[Extracted records]
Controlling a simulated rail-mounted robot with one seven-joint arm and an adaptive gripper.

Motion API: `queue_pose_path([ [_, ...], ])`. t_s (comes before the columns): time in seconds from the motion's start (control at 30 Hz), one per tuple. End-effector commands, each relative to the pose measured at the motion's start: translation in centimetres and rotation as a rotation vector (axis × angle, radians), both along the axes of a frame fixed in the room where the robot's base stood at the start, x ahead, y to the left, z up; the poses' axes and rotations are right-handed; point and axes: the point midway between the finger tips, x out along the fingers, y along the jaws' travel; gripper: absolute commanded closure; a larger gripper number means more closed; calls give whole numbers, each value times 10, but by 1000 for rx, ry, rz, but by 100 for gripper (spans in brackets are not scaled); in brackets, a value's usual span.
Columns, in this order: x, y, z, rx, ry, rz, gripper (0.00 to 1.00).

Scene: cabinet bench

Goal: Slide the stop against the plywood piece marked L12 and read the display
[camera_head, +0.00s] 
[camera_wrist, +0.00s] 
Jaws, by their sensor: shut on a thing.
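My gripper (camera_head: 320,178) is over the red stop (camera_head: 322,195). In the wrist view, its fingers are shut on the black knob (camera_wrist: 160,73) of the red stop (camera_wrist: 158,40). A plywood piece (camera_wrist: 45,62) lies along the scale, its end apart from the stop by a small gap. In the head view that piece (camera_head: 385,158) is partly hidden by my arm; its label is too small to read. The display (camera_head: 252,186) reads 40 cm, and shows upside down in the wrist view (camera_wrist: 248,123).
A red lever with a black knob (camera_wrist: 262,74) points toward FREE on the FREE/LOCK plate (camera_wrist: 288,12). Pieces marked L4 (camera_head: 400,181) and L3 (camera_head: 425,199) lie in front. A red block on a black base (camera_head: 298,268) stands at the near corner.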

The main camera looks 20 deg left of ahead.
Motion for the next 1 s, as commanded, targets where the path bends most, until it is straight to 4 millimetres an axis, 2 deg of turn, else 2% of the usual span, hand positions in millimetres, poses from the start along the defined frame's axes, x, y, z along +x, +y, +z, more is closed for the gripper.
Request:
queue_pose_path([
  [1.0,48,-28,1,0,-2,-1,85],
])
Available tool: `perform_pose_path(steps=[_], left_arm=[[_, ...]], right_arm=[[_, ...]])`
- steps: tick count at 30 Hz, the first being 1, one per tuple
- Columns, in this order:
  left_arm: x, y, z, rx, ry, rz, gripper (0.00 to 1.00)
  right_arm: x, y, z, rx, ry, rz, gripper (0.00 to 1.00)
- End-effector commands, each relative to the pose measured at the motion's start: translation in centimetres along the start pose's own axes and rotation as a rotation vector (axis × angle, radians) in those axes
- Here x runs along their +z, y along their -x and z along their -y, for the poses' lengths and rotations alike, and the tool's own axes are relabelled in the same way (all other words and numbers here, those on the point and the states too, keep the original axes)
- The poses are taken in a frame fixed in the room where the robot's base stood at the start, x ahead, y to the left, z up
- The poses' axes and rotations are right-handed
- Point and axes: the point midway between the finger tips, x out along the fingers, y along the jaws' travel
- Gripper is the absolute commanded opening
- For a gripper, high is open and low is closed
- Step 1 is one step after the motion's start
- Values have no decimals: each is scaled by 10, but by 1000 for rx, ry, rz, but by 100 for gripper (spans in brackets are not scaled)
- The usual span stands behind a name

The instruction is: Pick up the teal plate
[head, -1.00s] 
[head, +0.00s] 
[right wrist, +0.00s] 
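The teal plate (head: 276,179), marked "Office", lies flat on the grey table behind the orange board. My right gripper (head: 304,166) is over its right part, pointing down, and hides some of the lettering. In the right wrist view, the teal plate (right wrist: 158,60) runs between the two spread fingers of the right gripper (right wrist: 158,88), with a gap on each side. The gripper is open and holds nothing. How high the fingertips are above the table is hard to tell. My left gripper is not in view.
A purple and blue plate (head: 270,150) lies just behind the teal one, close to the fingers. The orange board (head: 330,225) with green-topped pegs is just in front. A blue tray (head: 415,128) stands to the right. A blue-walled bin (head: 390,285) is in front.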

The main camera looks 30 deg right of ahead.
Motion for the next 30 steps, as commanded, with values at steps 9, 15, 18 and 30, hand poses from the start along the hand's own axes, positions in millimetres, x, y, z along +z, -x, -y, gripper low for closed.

To be done: Proceeding from the line containing "Columns, in this order: x, y, z, rx, ry, rz, gripper" through the line containing "- End-effector commands, each", transcribe the lines above exactly, both end lines included.

Solution to the exercise:
Columns, in this order: x, y, z, rx, ry, rz, gripper (0.00 to 1.00).

Scene: cabinet bench

Goal: Slide the stop against the plywood piece marked L12 and read the display
[camera_head, +0.00s] 
[camera_wrist, +0.00s] 
Jaws, by their sensor: shut on a thing.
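My gripper (camera_head: 320,178) is over the red stop (camera_head: 322,195). In the wrist view, its fingers are shut on the black knob (camera_wrist: 160,73) of the red stop (camera_wrist: 158,40). A plywood piece (camera_wrist: 45,62) lies along the scale, its end apart from the stop by a small gap. In the head view that piece (camera_head: 385,158) is partly hidden by my arm; its label is too small to read. The display (camera_head: 252,186) reads 40 cm, and shows upside down in the wrist view (camera_wrist: 248,123).
A red lever with a black knob (camera_wrist: 262,74) points toward FREE on the FREE/LOCK plate (camera_wrist: 288,12). Pieces marked L4 (camera_head: 400,181) and L3 (camera_head: 425,199) lie in front. A red block on a black base (camera_head: 298,268) stands at the near corner.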

The main camera looks 20 deg left of ahead.
Motion for the next 1 s, as commanded, targets where the path bends most, until it is straight to 4 millimetres an axis, 2 deg of turn, else 2% of the usual span, hand positions in millimetres, poses from the start along the defined frame's axes, x, y, z along +x, +y, +z, more is closed for the gripper.
Request:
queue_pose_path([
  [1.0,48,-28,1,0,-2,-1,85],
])
Available tool: `perform_pose_path(steps=[_], left_arm=[[_, ...]], right_arm=[[_, ...]])`
- steps: tick count at 30 Hz, the first being 1, one per tuple
- Columns, in this order:
  left_arm: x, y, z, rx, ry, rz, gripper (0.00 to 1.00)
  right_arm: x, y, z, rx, ry, rz, gripper (0.00 to 1.00)
- End-effector commands, each relative to the pose measured at the motion's start: translation in centimetres along the start pose's own axes and rotation as a rotation vector (axis × angle, radians) in those axes

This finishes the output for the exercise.